Data:

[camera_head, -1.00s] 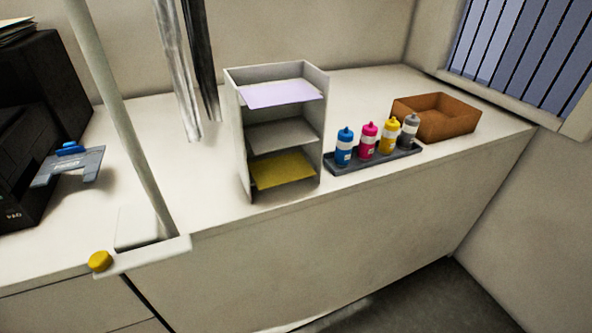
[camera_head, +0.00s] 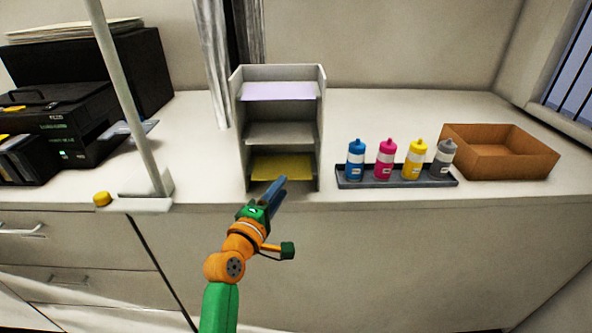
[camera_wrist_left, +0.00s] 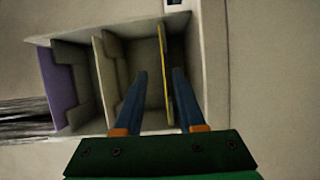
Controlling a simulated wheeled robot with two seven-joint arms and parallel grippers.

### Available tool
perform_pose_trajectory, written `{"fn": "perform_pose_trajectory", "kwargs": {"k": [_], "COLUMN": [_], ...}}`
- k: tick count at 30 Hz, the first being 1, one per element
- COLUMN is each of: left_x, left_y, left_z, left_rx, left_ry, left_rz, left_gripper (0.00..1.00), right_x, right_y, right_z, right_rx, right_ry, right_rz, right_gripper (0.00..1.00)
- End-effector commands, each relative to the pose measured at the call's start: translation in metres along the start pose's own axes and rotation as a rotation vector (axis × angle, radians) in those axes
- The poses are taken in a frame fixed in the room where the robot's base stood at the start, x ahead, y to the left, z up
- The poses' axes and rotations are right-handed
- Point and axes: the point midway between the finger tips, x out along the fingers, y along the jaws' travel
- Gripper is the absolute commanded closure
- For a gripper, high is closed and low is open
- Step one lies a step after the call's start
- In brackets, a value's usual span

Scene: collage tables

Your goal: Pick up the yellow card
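The yellow card (camera_head: 283,165) lies in the lowest compartment of a grey shelf unit (camera_head: 243,150). My left gripper (camera_head: 277,188) is in front of that compartment, coming up from below. In the left wrist view the two blue fingers (camera_wrist_left: 161,98) are apart. The yellow card (camera_wrist_left: 162,65) shows there nearly edge-on as a thin strip between them, closer to the right finger. I cannot tell whether that finger touches it. My right gripper is not in view.
A lilac sheet (camera_head: 280,91) lies on the top shelf. To the right stand a dark tray (camera_head: 400,183) with several coloured bottles and a brown box (camera_head: 515,163). At left are a pole stand (camera_head: 148,203), a yellow knob (camera_head: 102,199) and a black printer (camera_head: 85,128).

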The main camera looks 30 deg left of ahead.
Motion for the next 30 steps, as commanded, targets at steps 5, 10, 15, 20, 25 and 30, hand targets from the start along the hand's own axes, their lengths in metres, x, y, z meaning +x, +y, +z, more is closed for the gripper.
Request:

Goal of the exercise:
Working from the lines above, reproduce the material exactly and exclude its pictures.

Full output:
[camera_head, -1.00s] 
[camera_head, +0.00s] 
[camera_wrist_left, +0.00s] 
Controlling a simulated wheeled robot with two seven-joint arms and parallel grippers.

### Available tool
perform_pose_trajectory, written `{"fn": "perform_pose_trajectory", "kwargs": {"k": [_], "COLUMN": [_], ...}}`
- k: tick count at 30 Hz, the first being 1, one per element
- COLUMN is each of: left_x, left_y, left_z, left_rx, left_ry, left_rz, left_gripper (0.00..1.00), right_x, right_y, right_z, right_rx, right_ry, right_rz, right_gripper (0.00..1.00)
- End-effector commands, each relative to the pose measured at the call's start: translation in metres along the start pose's own axes and rotation as a rotation vector (axis × angle, radians) in those axes
- The poses are taken in a frame fixed in the room where the robot's base stood at the start, x ahead, y to the left, z up
- The poses' axes and rotations are right-handed
- Point and axes: the point midway between the finger tips, x out along the fingers, y along the jaws' travel
- Gripper is the absolute commanded closure
- For a gripper, high is closed and low is open
- Step one lies a step after the call's start
- In brackets, a value's usual span

Scene: collage tables

Your goal: Pick up the yellow card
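The yellow card (camera_head: 283,165) lies in the lowest compartment of a grey shelf unit (camera_head: 243,150). My left gripper (camera_head: 277,188) is in front of that compartment, coming up from below. In the left wrist view the two blue fingers (camera_wrist_left: 161,98) are apart. The yellow card (camera_wrist_left: 162,65) shows there nearly edge-on as a thin strip between them, closer to the right finger. I cannot tell whether that finger touches it. My right gripper is not in view.
A lilac sheet (camera_head: 280,91) lies on the top shelf. To the right stand a dark tray (camera_head: 400,183) with several coloured bottles and a brown box (camera_head: 515,163). At left are a pole stand (camera_head: 148,203), a yellow knob (camera_head: 102,199) and a black printer (camera_head: 85,128).

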The main camera looks 30 deg left of ahead.
Motion for the next 30 steps, as commanded, targets at steps 5, 10, 15, 20, 25 and 30, hand targets from the start along the hand's own axes, their lengths in metres, x, y, z meaning +x, +y, +z, more is closed for the gripper.
Request:

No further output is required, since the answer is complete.